**Do this**: Copy every line, leaving nothing out and adding nothing.

**Robot state and action records**:
►
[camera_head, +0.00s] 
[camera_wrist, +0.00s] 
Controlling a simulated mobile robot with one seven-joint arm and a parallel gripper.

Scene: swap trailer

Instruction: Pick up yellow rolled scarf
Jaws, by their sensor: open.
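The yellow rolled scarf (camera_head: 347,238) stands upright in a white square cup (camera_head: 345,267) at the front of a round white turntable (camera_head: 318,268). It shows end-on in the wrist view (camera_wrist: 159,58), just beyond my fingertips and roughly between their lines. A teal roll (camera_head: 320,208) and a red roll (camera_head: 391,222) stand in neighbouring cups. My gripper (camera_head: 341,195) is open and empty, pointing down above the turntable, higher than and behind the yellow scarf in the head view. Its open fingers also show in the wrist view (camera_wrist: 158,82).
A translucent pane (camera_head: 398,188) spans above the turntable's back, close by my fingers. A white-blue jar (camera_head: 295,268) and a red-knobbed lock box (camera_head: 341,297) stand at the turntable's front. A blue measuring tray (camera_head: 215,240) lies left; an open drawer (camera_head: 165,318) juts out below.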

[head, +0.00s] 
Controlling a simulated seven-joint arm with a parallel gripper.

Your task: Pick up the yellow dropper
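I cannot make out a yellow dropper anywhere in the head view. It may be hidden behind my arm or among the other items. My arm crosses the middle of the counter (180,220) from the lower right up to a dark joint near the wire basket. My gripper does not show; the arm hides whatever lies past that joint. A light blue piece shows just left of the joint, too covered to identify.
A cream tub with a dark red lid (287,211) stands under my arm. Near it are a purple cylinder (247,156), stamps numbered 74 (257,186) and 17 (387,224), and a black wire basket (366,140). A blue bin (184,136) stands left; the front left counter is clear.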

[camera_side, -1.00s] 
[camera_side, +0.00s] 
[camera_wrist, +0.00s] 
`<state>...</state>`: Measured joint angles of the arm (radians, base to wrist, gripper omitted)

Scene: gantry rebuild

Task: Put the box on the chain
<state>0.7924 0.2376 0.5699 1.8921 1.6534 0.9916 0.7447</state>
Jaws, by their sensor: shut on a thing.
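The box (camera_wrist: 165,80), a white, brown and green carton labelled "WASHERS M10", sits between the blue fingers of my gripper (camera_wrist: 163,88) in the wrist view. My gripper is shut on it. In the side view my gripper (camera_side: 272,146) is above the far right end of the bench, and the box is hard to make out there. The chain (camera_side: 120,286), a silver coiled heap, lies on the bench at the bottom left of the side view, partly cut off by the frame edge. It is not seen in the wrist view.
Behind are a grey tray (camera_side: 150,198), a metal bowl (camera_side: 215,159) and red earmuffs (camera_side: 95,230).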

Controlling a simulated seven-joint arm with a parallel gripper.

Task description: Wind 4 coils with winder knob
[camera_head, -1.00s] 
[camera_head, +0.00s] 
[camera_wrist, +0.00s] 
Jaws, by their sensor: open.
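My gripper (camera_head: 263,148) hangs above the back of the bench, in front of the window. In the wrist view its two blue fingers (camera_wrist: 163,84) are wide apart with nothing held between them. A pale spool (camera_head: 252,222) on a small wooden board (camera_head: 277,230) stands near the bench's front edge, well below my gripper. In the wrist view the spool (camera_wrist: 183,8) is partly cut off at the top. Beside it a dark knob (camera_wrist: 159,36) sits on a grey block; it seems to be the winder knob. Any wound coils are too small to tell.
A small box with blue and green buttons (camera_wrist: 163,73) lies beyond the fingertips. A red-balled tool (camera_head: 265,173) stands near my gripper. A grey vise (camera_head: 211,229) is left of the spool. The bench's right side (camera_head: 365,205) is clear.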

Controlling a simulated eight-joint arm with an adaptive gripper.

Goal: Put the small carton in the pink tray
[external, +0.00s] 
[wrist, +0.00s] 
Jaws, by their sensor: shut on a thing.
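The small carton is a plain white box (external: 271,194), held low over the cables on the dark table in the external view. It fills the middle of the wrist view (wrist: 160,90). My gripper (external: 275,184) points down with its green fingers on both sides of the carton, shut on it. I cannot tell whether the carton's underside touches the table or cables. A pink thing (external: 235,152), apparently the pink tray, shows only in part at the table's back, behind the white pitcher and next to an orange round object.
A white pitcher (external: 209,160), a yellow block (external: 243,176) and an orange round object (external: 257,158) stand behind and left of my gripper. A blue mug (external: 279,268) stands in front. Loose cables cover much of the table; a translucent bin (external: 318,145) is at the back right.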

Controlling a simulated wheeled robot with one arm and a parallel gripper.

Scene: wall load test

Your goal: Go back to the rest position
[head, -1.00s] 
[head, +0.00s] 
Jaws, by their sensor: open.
◄
**Output for this exercise**:
[camera_head, +0.00s] 
[camera_wrist, +0.00s] 
Controlling a simulated mobile robot with one seven-joint arm and a parallel gripper.

Scene: swap trailer

Instruction: Pick up yellow rolled scarf
Jaws, by their sensor: open.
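The yellow rolled scarf (camera_head: 347,238) stands upright in a white square cup (camera_head: 345,267) at the front of a round white turntable (camera_head: 318,268). It shows end-on in the wrist view (camera_wrist: 159,58), just beyond my fingertips and roughly between their lines. A teal roll (camera_head: 320,208) and a red roll (camera_head: 391,222) stand in neighbouring cups. My gripper (camera_head: 341,195) is open and empty, pointing down above the turntable, higher than and behind the yellow scarf in the head view. Its open fingers also show in the wrist view (camera_wrist: 158,82).
A translucent pane (camera_head: 398,188) spans above the turntable's back, close by my fingers. A white-blue jar (camera_head: 295,268) and a red-knobbed lock box (camera_head: 341,297) stand at the turntable's front. A blue measuring tray (camera_head: 215,240) lies left; an open drawer (camera_head: 165,318) juts out below.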

[head, +0.00s] 
Controlling a simulated seven-joint arm with a parallel gripper.

Your task: Pick up the yellow dropper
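I cannot make out a yellow dropper anywhere in the head view. It may be hidden behind my arm or among the other items. My arm crosses the middle of the counter (180,220) from the lower right up to a dark joint near the wire basket. My gripper does not show; the arm hides whatever lies past that joint. A light blue piece shows just left of the joint, too covered to identify.
A cream tub with a dark red lid (287,211) stands under my arm. Near it are a purple cylinder (247,156), stamps numbered 74 (257,186) and 17 (387,224), and a black wire basket (366,140). A blue bin (184,136) stands left; the front left counter is clear.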

[camera_side, -1.00s] 
[camera_side, +0.00s] 
[camera_wrist, +0.00s] 
`<state>...</state>`: Measured joint angles of the arm (radians, base to wrist, gripper omitted)

Scene: gantry rebuild

Task: Put the box on the chain
<state>0.7924 0.2376 0.5699 1.8921 1.6534 0.9916 0.7447</state>
Jaws, by their sensor: shut on a thing.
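The box (camera_wrist: 165,80), a white, brown and green carton labelled "WASHERS M10", sits between the blue fingers of my gripper (camera_wrist: 163,88) in the wrist view. My gripper is shut on it. In the side view my gripper (camera_side: 272,146) is above the far right end of the bench, and the box is hard to make out there. The chain (camera_side: 120,286), a silver coiled heap, lies on the bench at the bottom left of the side view, partly cut off by the frame edge. It is not seen in the wrist view.
Behind are a grey tray (camera_side: 150,198), a metal bowl (camera_side: 215,159) and red earmuffs (camera_side: 95,230).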

Controlling a simulated seven-joint arm with a parallel gripper.

Task description: Wind 4 coils with winder knob
[camera_head, -1.00s] 
[camera_head, +0.00s] 
[camera_wrist, +0.00s] 
Jaws, by their sensor: open.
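My gripper (camera_head: 263,148) hangs above the back of the bench, in front of the window. In the wrist view its two blue fingers (camera_wrist: 163,84) are wide apart with nothing held between them. A pale spool (camera_head: 252,222) on a small wooden board (camera_head: 277,230) stands near the bench's front edge, well below my gripper. In the wrist view the spool (camera_wrist: 183,8) is partly cut off at the top. Beside it a dark knob (camera_wrist: 159,36) sits on a grey block; it seems to be the winder knob. Any wound coils are too small to tell.
A small box with blue and green buttons (camera_wrist: 163,73) lies beyond the fingertips. A red-balled tool (camera_head: 265,173) stands near my gripper. A grey vise (camera_head: 211,229) is left of the spool. The bench's right side (camera_head: 365,205) is clear.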

Controlling a simulated eight-joint arm with an adaptive gripper.

Goal: Put the small carton in the pink tray
[external, +0.00s] 
[wrist, +0.00s] 
Jaws, by their sensor: shut on a thing.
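The small carton is a plain white box (external: 271,194), held low over the cables on the dark table in the external view. It fills the middle of the wrist view (wrist: 160,90). My gripper (external: 275,184) points down with its green fingers on both sides of the carton, shut on it. I cannot tell whether the carton's underside touches the table or cables. A pink thing (external: 235,152), apparently the pink tray, shows only in part at the table's back, behind the white pitcher and next to an orange round object.
A white pitcher (external: 209,160), a yellow block (external: 243,176) and an orange round object (external: 257,158) stand behind and left of my gripper. A blue mug (external: 279,268) stands in front. Loose cables cover much of the table; a translucent bin (external: 318,145) is at the back right.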

Controlling a simulated wheeled robot with one arm and a parallel gripper.

Scene: wall load test

Your goal: Go back to the rest position
[head, -1.00s] 
[head, +0.00s] 
Jaws, by their sensor: open.

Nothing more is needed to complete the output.